Be wary of choosing a wine with too much oak influence, however.
White wine with turkey
Sometimes ignored at Christmas lunch, a full-bodied Chardonnay can be an enchanting accompaniment to your turkey, especially with traditional sides such as bread sauce.
The best examples exude oaky richness that can give sweet spice notes, while creamy lactic acid really helps out with a meat that can sometimes be on the dry side. A backbone of acidity helps to balance out the flavours.
Good Chardonnays, in general, are found in the similar geographical areas to good Pinot Noir.
White Burgundy from the Côte de Beaune will work well at almost all levels. As above, those lucky enough to be able to choose a Puligny-Montrachet 1er Cru or a Bâtard-MontrachetGrand Cru are unlikely to be disappointed.
The high levels of minerality and acidity in these wines help to cleanse the palate, allowing you to wade through all the trimmings effortlessly. The Mâconnais is an area to explore for relative value options, particularly for anyone who enjoys riper fruit notes on their Chardonnay.
This Domaine Serene ‘Récolte’ 2016 from Oregon’s Dundee Hills is an example of a bolder style of Chardonnay from the US, showing dried apricot, spice and lots of concentration – but with enough acidity ‘to keep it all in balance’, according to Decanter contributor Charles Curtis.
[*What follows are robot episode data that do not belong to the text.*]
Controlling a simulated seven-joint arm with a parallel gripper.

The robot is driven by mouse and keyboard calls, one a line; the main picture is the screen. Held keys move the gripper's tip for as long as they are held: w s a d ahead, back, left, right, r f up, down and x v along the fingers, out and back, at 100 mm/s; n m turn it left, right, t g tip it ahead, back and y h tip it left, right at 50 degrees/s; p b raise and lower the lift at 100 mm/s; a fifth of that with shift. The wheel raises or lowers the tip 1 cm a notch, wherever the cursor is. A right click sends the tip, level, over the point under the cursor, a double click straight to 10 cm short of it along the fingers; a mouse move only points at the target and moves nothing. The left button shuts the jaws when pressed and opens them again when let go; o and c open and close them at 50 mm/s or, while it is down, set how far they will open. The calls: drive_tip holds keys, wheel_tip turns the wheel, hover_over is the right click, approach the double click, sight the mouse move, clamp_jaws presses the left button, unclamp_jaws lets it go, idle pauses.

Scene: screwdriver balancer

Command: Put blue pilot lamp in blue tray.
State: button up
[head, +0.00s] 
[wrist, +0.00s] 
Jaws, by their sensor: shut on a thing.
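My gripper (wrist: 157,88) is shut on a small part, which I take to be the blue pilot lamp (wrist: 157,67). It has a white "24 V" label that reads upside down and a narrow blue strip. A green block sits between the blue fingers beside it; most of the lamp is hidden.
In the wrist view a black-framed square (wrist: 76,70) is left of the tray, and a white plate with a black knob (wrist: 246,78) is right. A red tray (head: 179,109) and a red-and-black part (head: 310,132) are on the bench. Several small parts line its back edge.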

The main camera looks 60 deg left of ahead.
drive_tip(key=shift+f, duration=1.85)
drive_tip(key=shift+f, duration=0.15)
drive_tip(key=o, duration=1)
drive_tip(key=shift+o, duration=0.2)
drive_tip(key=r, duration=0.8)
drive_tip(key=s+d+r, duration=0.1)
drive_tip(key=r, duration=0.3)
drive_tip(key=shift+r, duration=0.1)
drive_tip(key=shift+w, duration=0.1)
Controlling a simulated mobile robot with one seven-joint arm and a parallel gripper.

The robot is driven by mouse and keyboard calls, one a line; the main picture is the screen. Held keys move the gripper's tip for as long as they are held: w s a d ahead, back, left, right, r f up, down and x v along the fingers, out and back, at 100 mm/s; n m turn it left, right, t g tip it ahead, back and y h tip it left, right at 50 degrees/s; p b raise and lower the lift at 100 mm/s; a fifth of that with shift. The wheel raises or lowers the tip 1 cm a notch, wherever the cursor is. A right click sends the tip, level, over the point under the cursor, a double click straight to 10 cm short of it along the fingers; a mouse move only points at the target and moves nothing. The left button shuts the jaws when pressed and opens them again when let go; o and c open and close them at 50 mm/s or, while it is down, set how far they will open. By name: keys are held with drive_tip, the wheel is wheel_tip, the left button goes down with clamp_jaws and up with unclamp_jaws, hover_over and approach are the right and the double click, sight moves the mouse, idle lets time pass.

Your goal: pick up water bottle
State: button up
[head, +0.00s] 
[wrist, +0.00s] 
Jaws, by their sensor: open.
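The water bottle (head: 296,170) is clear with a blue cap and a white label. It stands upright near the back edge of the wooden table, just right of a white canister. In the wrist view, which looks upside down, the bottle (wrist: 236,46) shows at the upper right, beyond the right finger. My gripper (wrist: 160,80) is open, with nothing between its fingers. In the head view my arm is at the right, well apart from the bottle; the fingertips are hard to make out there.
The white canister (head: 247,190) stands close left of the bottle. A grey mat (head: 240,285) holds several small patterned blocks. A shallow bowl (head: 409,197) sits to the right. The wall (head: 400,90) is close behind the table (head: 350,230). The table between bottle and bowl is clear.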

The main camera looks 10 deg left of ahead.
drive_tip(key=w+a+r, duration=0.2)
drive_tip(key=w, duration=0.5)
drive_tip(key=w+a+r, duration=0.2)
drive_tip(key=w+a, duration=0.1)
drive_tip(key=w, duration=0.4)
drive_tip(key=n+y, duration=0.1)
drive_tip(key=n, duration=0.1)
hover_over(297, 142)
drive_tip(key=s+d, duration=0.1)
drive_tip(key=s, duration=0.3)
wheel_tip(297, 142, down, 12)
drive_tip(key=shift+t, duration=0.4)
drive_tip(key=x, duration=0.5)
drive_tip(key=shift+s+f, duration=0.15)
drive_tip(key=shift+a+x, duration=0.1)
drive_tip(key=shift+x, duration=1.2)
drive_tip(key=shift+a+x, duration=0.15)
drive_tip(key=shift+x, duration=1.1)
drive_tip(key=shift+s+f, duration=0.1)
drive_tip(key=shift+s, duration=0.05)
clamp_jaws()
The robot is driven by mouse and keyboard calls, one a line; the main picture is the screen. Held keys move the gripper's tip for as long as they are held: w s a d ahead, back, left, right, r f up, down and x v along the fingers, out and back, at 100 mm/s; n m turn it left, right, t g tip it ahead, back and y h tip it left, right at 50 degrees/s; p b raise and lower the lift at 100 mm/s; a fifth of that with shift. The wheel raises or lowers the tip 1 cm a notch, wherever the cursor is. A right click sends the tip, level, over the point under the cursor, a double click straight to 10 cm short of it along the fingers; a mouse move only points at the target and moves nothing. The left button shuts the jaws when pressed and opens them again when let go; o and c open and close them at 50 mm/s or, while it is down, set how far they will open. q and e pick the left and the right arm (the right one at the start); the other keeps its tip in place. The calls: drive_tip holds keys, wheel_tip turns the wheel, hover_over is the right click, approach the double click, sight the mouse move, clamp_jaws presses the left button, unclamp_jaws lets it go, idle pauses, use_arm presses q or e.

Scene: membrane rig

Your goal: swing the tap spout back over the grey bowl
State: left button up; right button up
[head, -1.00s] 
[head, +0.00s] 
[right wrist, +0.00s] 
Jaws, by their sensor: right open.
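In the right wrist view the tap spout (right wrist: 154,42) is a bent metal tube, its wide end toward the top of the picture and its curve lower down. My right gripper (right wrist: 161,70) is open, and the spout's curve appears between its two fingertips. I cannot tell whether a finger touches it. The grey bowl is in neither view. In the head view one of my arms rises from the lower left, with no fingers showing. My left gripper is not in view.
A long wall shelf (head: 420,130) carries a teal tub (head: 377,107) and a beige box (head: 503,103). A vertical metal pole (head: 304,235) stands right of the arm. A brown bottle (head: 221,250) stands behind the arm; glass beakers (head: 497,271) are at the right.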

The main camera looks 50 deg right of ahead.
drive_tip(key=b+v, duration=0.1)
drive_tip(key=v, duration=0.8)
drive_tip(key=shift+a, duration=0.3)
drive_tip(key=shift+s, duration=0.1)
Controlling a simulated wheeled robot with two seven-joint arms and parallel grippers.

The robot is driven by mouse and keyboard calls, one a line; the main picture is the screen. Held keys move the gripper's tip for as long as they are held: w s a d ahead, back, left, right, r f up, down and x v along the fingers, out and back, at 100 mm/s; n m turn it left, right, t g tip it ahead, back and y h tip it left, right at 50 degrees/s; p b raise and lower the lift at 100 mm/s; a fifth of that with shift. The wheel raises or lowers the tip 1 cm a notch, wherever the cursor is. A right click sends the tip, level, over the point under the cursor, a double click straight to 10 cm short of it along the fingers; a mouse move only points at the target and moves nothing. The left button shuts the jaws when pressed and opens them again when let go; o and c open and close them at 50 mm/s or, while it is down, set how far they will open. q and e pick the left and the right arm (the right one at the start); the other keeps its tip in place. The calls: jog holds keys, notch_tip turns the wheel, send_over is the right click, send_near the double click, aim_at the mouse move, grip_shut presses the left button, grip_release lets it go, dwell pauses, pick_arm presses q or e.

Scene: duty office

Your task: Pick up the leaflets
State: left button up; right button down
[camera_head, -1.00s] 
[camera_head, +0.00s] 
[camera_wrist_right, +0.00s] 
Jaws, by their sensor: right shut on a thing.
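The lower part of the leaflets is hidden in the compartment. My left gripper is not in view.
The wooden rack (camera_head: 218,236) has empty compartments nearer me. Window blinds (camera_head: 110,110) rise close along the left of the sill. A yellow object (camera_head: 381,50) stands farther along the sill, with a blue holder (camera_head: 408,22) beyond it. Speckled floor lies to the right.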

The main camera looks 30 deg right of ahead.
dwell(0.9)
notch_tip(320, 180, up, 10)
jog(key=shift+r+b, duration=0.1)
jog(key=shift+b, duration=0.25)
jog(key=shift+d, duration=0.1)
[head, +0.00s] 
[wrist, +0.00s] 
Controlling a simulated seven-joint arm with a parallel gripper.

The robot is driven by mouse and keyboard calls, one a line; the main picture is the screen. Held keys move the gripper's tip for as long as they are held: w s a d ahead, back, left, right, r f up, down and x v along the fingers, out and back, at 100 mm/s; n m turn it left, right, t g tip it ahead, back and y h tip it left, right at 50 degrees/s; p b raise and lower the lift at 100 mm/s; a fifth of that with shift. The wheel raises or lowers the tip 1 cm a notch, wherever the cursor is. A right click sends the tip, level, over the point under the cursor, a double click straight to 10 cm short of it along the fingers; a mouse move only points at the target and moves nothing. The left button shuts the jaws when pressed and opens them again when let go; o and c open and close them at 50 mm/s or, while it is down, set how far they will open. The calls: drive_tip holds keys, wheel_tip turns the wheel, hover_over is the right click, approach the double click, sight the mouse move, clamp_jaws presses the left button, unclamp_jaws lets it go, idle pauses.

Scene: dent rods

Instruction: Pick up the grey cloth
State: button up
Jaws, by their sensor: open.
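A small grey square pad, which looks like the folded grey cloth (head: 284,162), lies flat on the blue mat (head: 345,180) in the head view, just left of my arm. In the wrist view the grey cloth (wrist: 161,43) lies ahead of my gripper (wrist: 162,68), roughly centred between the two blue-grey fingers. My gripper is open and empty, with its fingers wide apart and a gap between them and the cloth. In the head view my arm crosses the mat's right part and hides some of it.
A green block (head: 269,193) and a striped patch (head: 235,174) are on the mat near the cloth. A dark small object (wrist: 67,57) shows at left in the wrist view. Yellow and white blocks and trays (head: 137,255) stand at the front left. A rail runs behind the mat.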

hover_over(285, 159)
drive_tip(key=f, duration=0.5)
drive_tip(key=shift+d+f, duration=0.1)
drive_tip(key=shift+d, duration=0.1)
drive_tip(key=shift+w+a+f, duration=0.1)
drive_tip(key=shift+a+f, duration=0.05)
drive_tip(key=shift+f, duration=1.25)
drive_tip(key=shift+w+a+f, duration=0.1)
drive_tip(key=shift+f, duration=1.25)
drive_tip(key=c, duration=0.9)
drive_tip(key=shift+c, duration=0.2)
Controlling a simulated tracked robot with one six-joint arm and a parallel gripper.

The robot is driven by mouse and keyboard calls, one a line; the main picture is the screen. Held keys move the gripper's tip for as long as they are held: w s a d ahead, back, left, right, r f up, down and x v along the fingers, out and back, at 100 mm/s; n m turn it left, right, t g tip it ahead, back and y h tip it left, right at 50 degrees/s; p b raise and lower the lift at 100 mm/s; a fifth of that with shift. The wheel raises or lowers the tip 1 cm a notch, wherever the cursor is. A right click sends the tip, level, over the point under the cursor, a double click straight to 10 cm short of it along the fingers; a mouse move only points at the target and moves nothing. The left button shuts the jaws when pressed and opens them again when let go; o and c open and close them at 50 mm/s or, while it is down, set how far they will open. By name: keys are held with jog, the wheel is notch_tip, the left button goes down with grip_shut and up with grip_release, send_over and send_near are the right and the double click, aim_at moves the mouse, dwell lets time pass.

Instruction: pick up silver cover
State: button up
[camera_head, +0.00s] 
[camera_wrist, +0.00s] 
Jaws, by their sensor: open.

Other wonderful examples can be found in Victoria in Australia, from Victoria to Adelaide Hills to Margaret River, or in California from Napa Valley to Sonoma’s Russian River Valley to Santa Barbara County.
Don’t overlook South Africa, home to this ‘top-class’ Chardonnay from Hamilton Russell Vineyards, or New Zealand. The Kumeu River Chardonnays made near Auckland are extraordinary wines and are capable of offering fantastic value for money.
Top tip for cooking turkey:
‘Take off the legs and cook them separately from the crown,’ says Stephen Harris, chef at the Sportsman in Whitstable, Kent. ‘It’s easy to overcook the breast otherwise. I like to confit the legs in goose fat and last year I sous-vided the breast, which worked well.’